--- start of Data rows ---

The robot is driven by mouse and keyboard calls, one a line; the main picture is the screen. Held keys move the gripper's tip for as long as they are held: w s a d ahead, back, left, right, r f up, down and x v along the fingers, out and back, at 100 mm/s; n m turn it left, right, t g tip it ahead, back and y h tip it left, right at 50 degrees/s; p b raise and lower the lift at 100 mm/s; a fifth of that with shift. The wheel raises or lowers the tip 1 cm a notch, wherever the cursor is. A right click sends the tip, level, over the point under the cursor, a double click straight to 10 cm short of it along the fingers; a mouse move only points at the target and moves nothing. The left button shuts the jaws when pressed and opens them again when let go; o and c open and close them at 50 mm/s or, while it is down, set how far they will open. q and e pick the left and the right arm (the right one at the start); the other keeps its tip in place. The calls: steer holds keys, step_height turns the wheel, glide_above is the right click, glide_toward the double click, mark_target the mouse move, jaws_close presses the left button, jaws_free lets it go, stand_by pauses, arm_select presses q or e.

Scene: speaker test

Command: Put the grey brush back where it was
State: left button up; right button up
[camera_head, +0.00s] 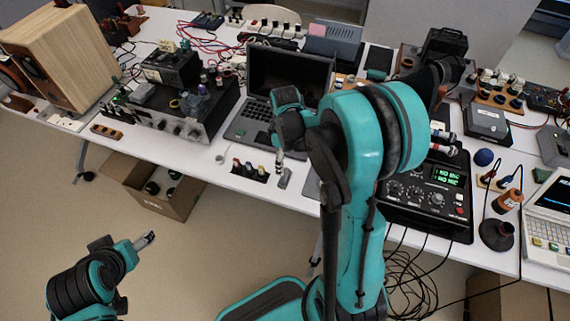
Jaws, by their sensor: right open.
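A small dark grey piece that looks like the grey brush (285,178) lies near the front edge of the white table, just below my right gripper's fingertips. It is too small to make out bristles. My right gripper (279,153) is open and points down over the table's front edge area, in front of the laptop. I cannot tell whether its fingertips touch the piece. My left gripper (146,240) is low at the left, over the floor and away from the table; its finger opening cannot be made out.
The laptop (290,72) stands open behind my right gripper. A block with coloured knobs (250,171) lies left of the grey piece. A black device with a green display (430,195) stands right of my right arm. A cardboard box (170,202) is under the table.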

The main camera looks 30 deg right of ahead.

--- end of Data rows ---
--- start of Data rows ---

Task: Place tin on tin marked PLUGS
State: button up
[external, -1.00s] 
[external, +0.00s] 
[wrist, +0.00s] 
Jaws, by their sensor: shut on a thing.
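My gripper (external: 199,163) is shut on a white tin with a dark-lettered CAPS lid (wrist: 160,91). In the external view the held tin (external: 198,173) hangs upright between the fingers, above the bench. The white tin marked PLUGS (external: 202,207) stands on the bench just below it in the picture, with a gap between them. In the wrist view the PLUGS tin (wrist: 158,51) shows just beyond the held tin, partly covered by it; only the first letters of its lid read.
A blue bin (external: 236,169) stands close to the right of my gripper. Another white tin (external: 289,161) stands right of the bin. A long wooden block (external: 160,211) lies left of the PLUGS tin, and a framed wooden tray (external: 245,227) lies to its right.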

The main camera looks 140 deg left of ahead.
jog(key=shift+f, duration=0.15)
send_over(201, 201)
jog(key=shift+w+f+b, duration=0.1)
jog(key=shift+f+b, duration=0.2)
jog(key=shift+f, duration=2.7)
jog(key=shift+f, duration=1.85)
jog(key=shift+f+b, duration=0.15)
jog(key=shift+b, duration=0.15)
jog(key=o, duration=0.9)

--- end of Data rows ---

• Given task
Word for word, restate the lines beginning with the one that has "Command: Put the grey brush back where it was" and ending with the one that has "The main camera looks 30 deg right of ahead.". Keep both ends and skip any pictures.

• Final answer
Command: Put the grey brush back where it was
State: left button up; right button up
[camera_head, +0.00s] 
Jaws, by their sensor: right open.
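A small dark grey piece that looks like the grey brush (285,178) lies near the front edge of the white table, just below my right gripper's fingertips. It is too small to make out bristles. My right gripper (279,153) is open and points down over the table's front edge area, in front of the laptop. I cannot tell whether its fingertips touch the piece. My left gripper (146,240) is low at the left, over the floor and away from the table; its finger opening cannot be made out.
The laptop (290,72) stands open behind my right gripper. A block with coloured knobs (250,171) lies left of the grey piece. A black device with a green display (430,195) stands right of my right arm. A cardboard box (170,202) is under the table.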

The main camera looks 30 deg right of ahead.

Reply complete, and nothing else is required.